Slovakia-Struggle for Democracy, Economic Prosperity, and Emancipation in International Relations
Professor Peter Terem, WCEE Professional Development Fellow
This is event is open to Ford School and WCEE, WCED and CREES students. Sign up here please. A light lunch will be provided.
The Cold War ended in the late 1980s and early 1990s with the collapse of central planned systems and totalitarian communist regimes in Europe. The Iron Wall had fallen, and the democratization process of society started. After three decades of political and economic changes, it’s time for some recapitulation and evaluation of this period. This talk will offer such an evaluation, focusing on Slovakia and touching on currents in Central and Eastern Europe more broadly. Since 1989, many internal and external factors have shaped the political stability and international reputation of Slovakia. The ideals of the “Velvet revolution” in November 1989 still determine much of the Slovak political scene´s emphasis on respecting democratic principles, freedom and democracy, respect for human rights. But recent years have seen dangerous trends across Europe, including in Slovakia. The talk will examine how rising populism, radicalism, extremism, xenophobia, information war and corruption has manifested itself in several areas due to various internal and external factors.
From the speaker's bio:
Peter Terem, a Weiser Center for Europe and Eurasia Professional Development Fellow, is a professor of international relations at Matej Bel University in Banská Bystrica, Slovak Republic.
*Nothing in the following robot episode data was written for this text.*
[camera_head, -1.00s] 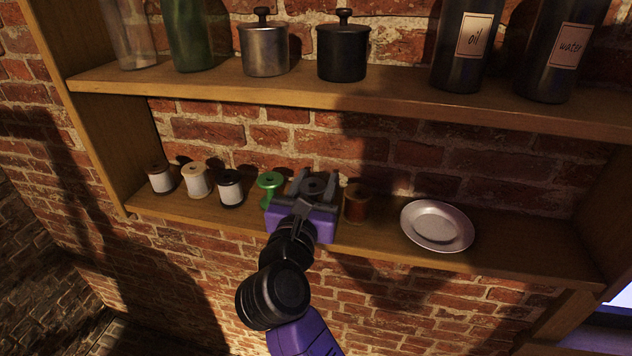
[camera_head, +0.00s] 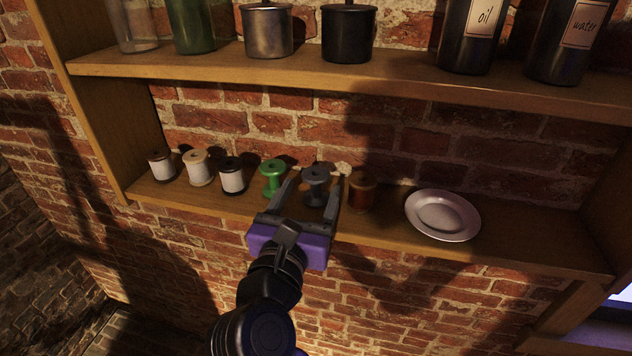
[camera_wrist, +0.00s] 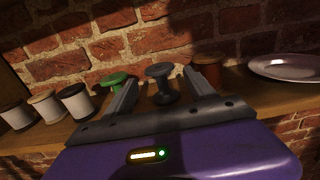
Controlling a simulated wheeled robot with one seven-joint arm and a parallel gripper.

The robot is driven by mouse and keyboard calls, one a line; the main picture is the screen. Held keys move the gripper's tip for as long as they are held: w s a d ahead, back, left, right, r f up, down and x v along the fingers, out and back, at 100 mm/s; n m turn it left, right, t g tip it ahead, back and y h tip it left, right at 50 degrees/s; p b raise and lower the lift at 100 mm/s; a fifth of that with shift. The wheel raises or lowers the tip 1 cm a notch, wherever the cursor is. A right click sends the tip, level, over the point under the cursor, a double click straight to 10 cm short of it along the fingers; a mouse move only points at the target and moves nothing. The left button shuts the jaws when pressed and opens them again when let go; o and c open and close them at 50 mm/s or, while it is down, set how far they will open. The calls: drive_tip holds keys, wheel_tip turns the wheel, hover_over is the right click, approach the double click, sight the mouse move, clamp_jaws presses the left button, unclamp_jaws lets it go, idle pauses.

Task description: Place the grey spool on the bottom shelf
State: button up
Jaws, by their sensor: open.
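The grey spool (camera_head: 315,186) stands upright on the bottom shelf (camera_head: 385,232), between a green spool and a brown spool. It also shows in the wrist view (camera_wrist: 162,86), beyond and between my fingers. My gripper (camera_head: 308,198) is open at the front of the shelf, with one finger on each side of the grey spool. Its jaws hold nothing. The lower part of the spool is partly hidden in shadow.
The green spool (camera_head: 272,178) stands close left of my gripper, the brown spool (camera_head: 361,192) close right. Several white-wound spools stand further left. A metal plate (camera_head: 443,214) lies to the right. The upper shelf (camera_head: 400,92) holds jars and bottles.

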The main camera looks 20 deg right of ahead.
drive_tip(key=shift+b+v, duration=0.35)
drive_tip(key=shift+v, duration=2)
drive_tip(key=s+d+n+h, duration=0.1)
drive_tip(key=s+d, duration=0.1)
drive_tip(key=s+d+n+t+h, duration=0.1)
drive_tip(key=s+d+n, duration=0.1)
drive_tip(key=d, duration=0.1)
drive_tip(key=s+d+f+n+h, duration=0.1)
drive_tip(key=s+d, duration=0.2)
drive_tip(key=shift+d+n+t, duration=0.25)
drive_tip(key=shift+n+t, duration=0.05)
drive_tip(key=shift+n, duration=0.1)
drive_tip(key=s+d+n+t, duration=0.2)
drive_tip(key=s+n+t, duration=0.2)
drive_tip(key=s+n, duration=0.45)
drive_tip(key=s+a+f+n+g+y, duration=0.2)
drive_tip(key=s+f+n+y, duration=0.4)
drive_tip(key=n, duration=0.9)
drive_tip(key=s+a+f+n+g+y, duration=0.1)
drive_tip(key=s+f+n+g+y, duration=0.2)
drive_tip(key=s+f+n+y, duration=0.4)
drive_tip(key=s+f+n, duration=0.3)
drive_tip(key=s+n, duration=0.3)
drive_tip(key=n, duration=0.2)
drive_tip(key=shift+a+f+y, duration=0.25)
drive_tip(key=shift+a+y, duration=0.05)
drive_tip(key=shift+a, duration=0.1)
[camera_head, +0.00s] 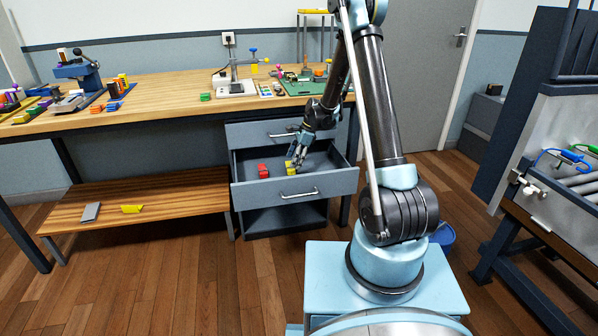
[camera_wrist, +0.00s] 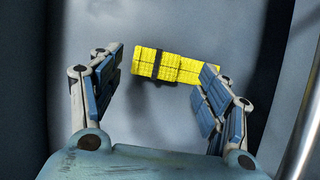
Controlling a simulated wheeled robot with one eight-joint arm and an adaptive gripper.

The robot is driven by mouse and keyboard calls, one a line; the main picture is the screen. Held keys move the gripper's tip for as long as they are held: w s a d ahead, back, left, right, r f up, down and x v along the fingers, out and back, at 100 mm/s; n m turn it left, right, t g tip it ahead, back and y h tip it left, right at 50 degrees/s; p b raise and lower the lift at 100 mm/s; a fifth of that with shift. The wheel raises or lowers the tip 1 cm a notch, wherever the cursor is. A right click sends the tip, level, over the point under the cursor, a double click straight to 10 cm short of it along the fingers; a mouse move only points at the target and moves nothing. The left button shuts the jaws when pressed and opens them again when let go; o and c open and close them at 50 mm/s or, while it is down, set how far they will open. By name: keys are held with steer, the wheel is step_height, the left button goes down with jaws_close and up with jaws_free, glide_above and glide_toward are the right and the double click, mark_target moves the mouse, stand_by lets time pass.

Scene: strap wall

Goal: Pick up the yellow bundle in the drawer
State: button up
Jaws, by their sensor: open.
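The yellow bundle (camera_wrist: 176,67) lies on the drawer floor, with a dark strap around it. In the wrist view it lies crosswise just beyond my gripper (camera_wrist: 159,88), whose fingers are spread apart with nothing held. The right finger overlaps the bundle's right end in that view. In the head view my gripper (camera_head: 295,160) reaches down into the open drawer (camera_head: 300,186), and the yellow bundle (camera_head: 291,169) shows beside the fingertips, partly hidden. Whether the fingers touch it I cannot tell.
A red bundle (camera_head: 263,171) lies left of the yellow one in the drawer. The drawer's front wall with its handle (camera_head: 299,195) stands on the near side. The workbench top (camera_head: 170,99) overhangs behind and left. A low wooden shelf (camera_head: 170,211) stands at left.

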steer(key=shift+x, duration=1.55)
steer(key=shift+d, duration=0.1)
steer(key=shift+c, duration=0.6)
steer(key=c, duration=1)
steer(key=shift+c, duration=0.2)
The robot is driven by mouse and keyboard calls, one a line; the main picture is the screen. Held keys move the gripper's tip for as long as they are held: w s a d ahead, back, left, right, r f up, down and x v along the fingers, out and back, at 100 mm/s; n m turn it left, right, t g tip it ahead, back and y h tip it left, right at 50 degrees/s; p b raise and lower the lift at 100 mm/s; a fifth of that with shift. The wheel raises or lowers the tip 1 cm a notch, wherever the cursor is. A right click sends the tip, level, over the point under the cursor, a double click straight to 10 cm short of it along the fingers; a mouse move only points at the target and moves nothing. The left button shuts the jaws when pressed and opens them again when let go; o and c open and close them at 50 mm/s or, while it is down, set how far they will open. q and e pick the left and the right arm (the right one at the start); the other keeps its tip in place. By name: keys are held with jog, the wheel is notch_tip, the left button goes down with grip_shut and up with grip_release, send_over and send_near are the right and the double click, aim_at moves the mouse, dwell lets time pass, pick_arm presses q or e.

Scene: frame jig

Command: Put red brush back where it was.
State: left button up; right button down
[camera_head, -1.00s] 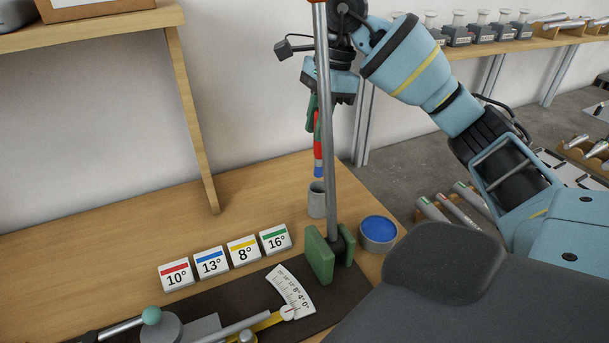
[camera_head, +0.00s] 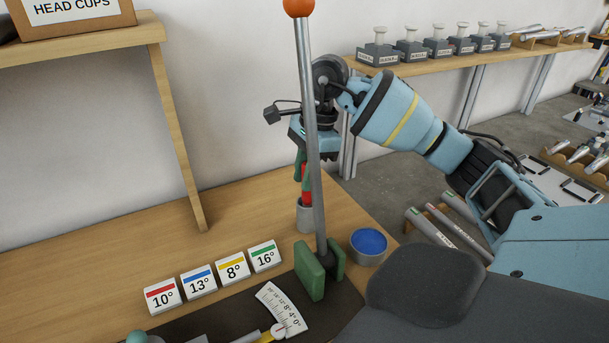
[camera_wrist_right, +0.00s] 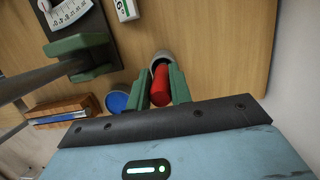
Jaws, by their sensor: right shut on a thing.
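The red brush (camera_head: 307,187) is upright between the green fingers of my right gripper (camera_head: 302,172), which is shut on it. The brush's lower end is inside the mouth of the grey cup (camera_head: 304,219), and its blue tip is hidden. In the right wrist view the red brush (camera_wrist_right: 160,86) is between the two fingers (camera_wrist_right: 160,92), with the rim of the grey cup (camera_wrist_right: 162,56) around its far end. Whether the brush touches the cup's bottom cannot be seen. My left gripper is not in view.
A metal post (camera_head: 313,130) with an orange knob and green clamp blocks (camera_head: 310,271) stands just in front of the cup. A blue-filled round dish (camera_head: 368,243) is to the right. Angle cards (camera_head: 233,270) stand to the left. The table behind them is clear.

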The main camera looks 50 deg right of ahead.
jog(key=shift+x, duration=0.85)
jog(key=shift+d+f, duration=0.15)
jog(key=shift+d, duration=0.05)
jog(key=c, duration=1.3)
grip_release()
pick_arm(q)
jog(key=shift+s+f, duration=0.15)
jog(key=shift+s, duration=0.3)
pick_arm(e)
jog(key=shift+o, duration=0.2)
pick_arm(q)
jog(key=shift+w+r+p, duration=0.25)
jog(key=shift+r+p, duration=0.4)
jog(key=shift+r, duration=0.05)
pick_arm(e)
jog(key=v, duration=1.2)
His background combines academic research and project management with over 22 years of professional experience in scholarly research, teaching, research supervision, and team-leading. His research focuses on nuclear proliferation, foreign policy, and the role of great powers and regional powers in world politics. He has served on the Slovak National Convention on the EU, an expert’s board for the Slovak Ministry of Defense, and as a senior fellow of the GLOBSEC Academy Centre. He was a Fulbright Research Fellow at Boston College in 2015 and received the Outstanding Pedagogue Award from the SPP Foundation in 2008. He has written several books, contributes to international relations journals, and is a political commentator for RTVS (Radio and Television of Slovakia). Professor Terem will visit U-M in September to work on the project “The Concept of Soft Power in the Context of the Transforming International Environment and Its Potential for Small State Strategies” with John D. Ciorciari, associate professor of public policy.